The Obama campaign will seize every opportunity to portray Romney as a flip-flopper and an ultra-conservative who is far to the right on issues such as abortion, climate change and immigration. Obama’s 2008 message of hope has shifted to fear of how a Romney presidency would harm women, gay people and Hispanics.
The campaign could dent Obama’s high likeability ratings. “For anyone still starry-eyed about Obama,” John Heilemann writes in New York magazine, “the months ahead will provide a bracing revelation about what he truly is: not a saviour, not a saint, not a man above the fray, but a brass-knuckled, pipe-hitting, red-in-tooth-and-claw brawler determined to do what is necessary to stay in power – in other words, a politician.”
Democrats are trying to freeze Romney “like a bug in amber at the end of the dinosaur era”, an Obama aide told Heilemann. Obama routinely accuses Romney of wanting to take the US back to the economic policies of the George W Bush administration.
“Mitt Romney has the foreign policy of the 1980s, the social policy of the 1950s, and the economic policies of the 1920s,” Obama’s senior advisor, David Axelrod, told MSNBC. “We don’t want to go backward. We want to go forward.”

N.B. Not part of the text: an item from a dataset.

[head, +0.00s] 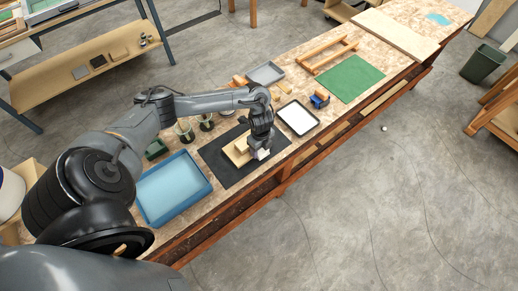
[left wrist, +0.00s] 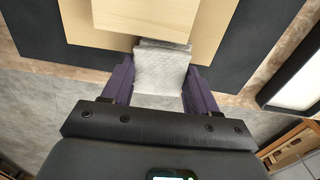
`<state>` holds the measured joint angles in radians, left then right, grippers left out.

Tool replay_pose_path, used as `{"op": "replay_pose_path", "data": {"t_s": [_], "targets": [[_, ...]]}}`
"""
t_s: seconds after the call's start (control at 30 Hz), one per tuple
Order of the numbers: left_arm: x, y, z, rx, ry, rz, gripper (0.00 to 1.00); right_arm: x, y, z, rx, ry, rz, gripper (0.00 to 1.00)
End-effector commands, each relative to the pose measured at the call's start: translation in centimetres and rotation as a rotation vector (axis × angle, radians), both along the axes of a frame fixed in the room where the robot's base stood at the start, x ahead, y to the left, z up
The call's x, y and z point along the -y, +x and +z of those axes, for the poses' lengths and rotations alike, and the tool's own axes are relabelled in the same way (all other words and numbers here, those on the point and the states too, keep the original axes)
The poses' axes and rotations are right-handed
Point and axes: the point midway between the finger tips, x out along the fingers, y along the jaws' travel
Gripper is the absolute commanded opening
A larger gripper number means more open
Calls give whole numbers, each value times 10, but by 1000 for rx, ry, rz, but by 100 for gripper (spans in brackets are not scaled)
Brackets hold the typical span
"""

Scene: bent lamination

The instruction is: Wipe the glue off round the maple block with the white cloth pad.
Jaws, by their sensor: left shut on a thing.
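My left gripper (left wrist: 160,88) is shut on the white cloth pad (left wrist: 160,70), which sits between its two purple-grey fingers. In the left wrist view the pad's far edge is right by the near side of the maple block (left wrist: 145,18); I cannot tell whether they touch. The block rests on a wider, flat pale wood piece (left wrist: 212,28). In the head view my left gripper (head: 262,148) is over the black mat (head: 215,160), at the right side of the pale wood (head: 238,152). I cannot make out any glue. My right gripper is not in view.
A blue tray (head: 172,190) stands left of the mat. A dark-rimmed tray with a white inside (head: 298,118) lies right of it. Several jars stand behind the mat. A green mat (head: 348,79) and a wooden frame (head: 328,54) lie farther along the bench.

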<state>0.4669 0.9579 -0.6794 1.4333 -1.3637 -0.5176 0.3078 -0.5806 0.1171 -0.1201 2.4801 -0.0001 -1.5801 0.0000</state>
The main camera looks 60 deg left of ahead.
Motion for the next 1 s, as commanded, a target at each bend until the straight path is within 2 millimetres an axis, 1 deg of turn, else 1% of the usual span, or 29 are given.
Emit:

Now that he has cleared the hurdle of securing the nomination, Romney will shift from proving his ideological purity as a conservative to connecting with the American electorate. He will highlight his record as a family man – 43 years of marriage to the former Ann Davies, their five sons and 16 grandchildren.
Romney is under pressure to put more meat on his vague proposals to turn the economy around. Don’t expect too many specifics. Alluding to New Jersey governor Chris Christie – a possible running mate – Romney told Time magazine: “And the media kept saying to Chris, ‘Come on, give us the details, give us the details, we want to hang you with them’. And he said, ‘Look, my plan is to reduce spending and to get us to a balanced budget’.”
The biggest suspense centres on Romney’s choice of running mate, with pundits predicting it will be “a boring white guy”.
Romney cannot afford to repeat John McCain’s error in choosing the insufficiently vetted Sarah Palin. “Lots of Republicans figure they got enough vice-presidential excitement in 2008 to last a lifetime,” says Gerald Seib of the Wall Street Journal.